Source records
-*-*-
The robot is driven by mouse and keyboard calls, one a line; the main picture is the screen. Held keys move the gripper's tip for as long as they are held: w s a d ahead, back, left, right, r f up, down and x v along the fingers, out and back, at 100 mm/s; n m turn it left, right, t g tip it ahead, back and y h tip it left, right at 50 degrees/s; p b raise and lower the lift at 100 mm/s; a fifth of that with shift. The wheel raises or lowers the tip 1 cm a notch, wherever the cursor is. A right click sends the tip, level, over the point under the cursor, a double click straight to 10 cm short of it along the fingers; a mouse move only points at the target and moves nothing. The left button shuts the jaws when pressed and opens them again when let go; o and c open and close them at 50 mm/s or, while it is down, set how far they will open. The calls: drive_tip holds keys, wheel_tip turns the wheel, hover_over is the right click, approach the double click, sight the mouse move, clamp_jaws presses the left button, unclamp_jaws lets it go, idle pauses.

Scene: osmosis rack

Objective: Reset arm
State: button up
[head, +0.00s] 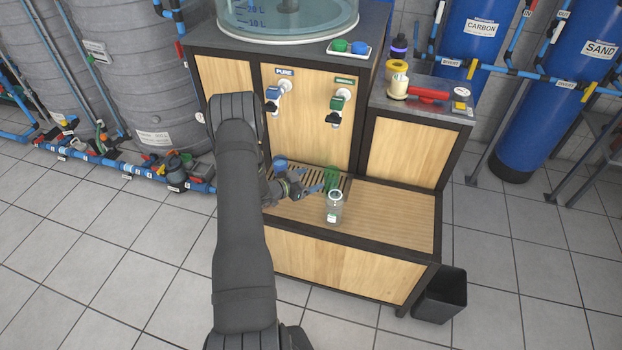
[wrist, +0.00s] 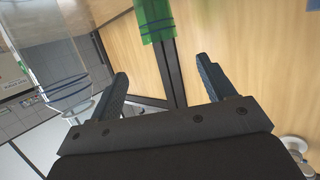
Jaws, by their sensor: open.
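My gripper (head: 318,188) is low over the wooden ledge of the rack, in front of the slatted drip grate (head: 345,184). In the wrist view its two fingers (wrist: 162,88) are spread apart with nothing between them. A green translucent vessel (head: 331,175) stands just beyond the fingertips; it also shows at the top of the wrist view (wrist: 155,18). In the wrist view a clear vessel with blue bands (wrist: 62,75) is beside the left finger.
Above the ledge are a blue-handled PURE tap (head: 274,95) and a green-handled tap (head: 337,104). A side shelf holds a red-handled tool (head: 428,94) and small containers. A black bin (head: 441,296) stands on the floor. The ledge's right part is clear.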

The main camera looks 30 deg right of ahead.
-*-*-
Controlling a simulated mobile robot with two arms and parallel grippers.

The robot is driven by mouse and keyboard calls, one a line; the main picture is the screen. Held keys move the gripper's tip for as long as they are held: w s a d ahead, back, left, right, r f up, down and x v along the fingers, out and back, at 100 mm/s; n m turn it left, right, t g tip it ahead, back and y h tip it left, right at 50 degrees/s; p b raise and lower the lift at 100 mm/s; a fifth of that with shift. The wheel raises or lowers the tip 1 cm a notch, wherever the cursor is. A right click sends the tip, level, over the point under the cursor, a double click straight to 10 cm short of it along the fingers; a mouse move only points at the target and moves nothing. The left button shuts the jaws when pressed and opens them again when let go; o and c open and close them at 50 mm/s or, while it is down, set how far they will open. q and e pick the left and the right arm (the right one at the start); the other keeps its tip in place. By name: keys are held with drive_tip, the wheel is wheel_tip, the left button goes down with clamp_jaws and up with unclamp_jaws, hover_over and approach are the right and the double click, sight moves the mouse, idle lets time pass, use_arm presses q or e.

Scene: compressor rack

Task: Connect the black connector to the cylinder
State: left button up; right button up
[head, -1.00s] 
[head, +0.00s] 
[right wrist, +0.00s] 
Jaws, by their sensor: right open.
-*-*-
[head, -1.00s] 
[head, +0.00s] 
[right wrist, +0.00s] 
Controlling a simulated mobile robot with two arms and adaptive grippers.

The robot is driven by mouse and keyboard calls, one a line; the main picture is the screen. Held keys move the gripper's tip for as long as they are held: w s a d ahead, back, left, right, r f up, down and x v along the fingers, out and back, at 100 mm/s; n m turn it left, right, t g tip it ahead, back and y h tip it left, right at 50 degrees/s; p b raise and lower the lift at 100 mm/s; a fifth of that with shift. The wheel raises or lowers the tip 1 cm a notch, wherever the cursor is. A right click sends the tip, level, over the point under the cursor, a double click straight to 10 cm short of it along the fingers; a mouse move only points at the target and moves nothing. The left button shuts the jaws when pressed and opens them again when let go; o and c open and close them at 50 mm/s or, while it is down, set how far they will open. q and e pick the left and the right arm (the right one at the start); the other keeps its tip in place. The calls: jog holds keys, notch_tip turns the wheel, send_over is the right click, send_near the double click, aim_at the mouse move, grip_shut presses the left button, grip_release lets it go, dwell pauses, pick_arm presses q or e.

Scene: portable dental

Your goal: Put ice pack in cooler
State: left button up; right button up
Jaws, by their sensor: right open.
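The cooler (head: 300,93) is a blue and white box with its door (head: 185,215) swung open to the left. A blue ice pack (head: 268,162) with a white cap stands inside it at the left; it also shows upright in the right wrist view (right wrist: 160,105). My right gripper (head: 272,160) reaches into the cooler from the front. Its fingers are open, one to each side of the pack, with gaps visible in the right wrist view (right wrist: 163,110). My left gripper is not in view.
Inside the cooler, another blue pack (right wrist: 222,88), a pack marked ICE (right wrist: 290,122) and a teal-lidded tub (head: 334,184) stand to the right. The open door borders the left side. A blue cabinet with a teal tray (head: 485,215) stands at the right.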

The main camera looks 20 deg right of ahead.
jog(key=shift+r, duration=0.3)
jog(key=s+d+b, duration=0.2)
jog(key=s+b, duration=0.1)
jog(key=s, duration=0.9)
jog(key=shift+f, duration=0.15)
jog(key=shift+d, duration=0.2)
-*-*-
- _WHAT TO WORK ON_: Pull every line holding "Scene" out of the records.

- _WRITTEN RESPONSE_:
Scene: osmosis rack
Scene: compressor rack
Scene: portable dental

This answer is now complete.